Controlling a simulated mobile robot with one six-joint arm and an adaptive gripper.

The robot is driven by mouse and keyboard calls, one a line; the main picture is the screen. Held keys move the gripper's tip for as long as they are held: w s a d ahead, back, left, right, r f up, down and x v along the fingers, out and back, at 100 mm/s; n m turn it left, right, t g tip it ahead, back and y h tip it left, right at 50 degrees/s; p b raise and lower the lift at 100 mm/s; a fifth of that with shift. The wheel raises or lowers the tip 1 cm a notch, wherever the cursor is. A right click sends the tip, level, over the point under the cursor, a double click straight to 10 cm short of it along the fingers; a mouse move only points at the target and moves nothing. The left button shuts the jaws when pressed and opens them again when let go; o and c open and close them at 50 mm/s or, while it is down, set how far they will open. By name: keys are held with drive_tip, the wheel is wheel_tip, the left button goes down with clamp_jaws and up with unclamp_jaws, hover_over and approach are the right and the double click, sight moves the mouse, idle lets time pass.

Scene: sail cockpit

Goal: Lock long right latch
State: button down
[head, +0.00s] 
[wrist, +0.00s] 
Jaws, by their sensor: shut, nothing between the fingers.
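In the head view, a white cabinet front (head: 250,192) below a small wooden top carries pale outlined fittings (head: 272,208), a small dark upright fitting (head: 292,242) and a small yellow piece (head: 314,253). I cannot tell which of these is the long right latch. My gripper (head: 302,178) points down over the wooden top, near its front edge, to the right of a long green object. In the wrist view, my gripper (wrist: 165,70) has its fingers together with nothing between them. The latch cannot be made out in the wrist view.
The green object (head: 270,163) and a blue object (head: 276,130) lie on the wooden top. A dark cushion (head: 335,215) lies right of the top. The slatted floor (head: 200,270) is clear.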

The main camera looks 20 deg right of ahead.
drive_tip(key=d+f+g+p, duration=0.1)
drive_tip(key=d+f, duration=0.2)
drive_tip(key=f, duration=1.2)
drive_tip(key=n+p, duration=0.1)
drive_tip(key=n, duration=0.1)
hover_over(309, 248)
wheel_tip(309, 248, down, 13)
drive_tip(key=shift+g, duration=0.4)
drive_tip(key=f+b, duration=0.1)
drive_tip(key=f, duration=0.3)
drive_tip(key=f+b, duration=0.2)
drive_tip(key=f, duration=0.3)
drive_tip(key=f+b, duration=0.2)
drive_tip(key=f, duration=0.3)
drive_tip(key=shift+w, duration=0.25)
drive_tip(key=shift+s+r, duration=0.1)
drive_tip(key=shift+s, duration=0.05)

------

_WHAT TO DO_: Identify lines with the string "robot". Copy each one.

_COMPLETE ANSWER_:
Controlling a simulated mobile robot with one six-joint arm and an adaptive gripper.
The robot is driven by mouse and keyboard calls, one a line; the main picture is the screen. Held keys move the gripper's tip for as long as they are held: w s a d ahead, back, left, right, r f up, down and x v along the fingers, out and back, at 100 mm/s; n m turn it left, right, t g tip it ahead, back and y h tip it left, right at 50 degrees/s; p b raise and lower the lift at 100 mm/s; a fifth of that with shift. The wheel raises or lowers the tip 1 cm a notch, wherever the cursor is. A right click sends the tip, level, over the point under the cursor, a double click straight to 10 cm short of it along the fingers; a mouse move only points at the target and moves nothing. The left button shuts the jaws when pressed and opens them again when let go; o and c open and close them at 50 mm/s or, while it is down, set how far they will open. By name: keys are held with drive_tip, the wheel is wheel_tip, the left button goes down with clamp_jaws and up with unclamp_jaws, hover_over and approach are the right and the double click, sight moves the mouse, idle lets time pass.

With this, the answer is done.